Despite what some people think, Texas military divorces really aren’t that different from civilian divorces. State law is still what determines how you divide your property and what happens with your children.
However, there are special considerations that military service members and their spouses must factor into their divorce proceedings. Benefits, changes in pay and housing complications are all common in military divorces because of the military benefits and pay structure that factors in the family.
Your family may need to address changes in your living situation and income when establishing your parenting plan. If one parent is an active-duty service member possibly subject to deployment or ongoing training requirements, there is also a special custody concern that you need to consider.
A deployed or training parent won’t have parenting time
Your custody arrangements will need to have two separate sets of instructions.
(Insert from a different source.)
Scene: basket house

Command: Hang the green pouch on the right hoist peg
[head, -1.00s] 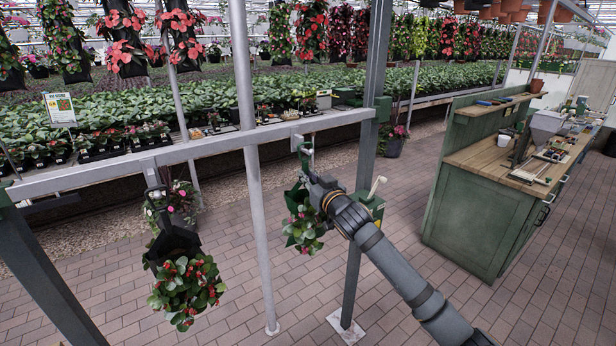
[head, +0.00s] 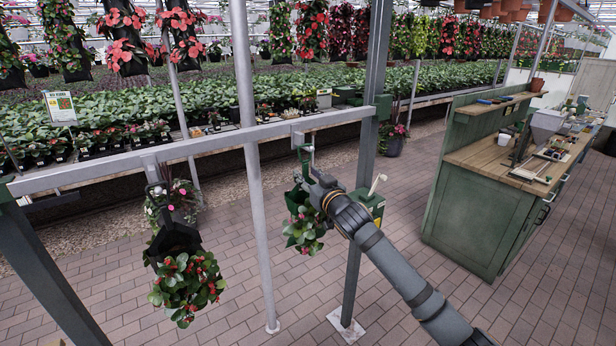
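The green pouch (head: 296,197) holds a plant with green leaves and red flowers (head: 304,230). It is upright below the right hoist peg (head: 298,138), which sticks out from the grey rail. My right gripper (head: 309,172) is at the pouch's green strap (head: 304,155), just below the peg. Its fingers are small and partly hidden, so I cannot tell if they are closed on the strap. I cannot tell whether the strap rests on the peg. A black pouch (head: 172,240) with a red-flowered plant hangs from the left peg (head: 152,170). My left gripper is not in view.
The grey rail (head: 215,145) runs across, with a post (head: 252,170) between the pegs and a thicker post (head: 368,130) to the right. A green box with a crank (head: 370,207) is on that post. A green workbench (head: 480,205) stands right. Brick floor is clear between.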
One will be for your current circumstances and another for when the service member might have to undergo training at another base or face deployment elsewhere.
The chances are good that their ex-spouse and children will not travel with them during training or deployment, which means the parenting plan will need to include virtual visitation requirements to preserve the bond between the service member and the kids. Virtual visitation rights allow a parent to spend as much time as is reasonable and permissible given their status with the children via modern technology.
Including this along with standard time-sharing rules will help your family prepare for any possible future situation without needing to go back to court. Adding virtual visitation to your custody plan is one of the ways to make the terms of your divorce more appropriate given your military service or the service of your spouse.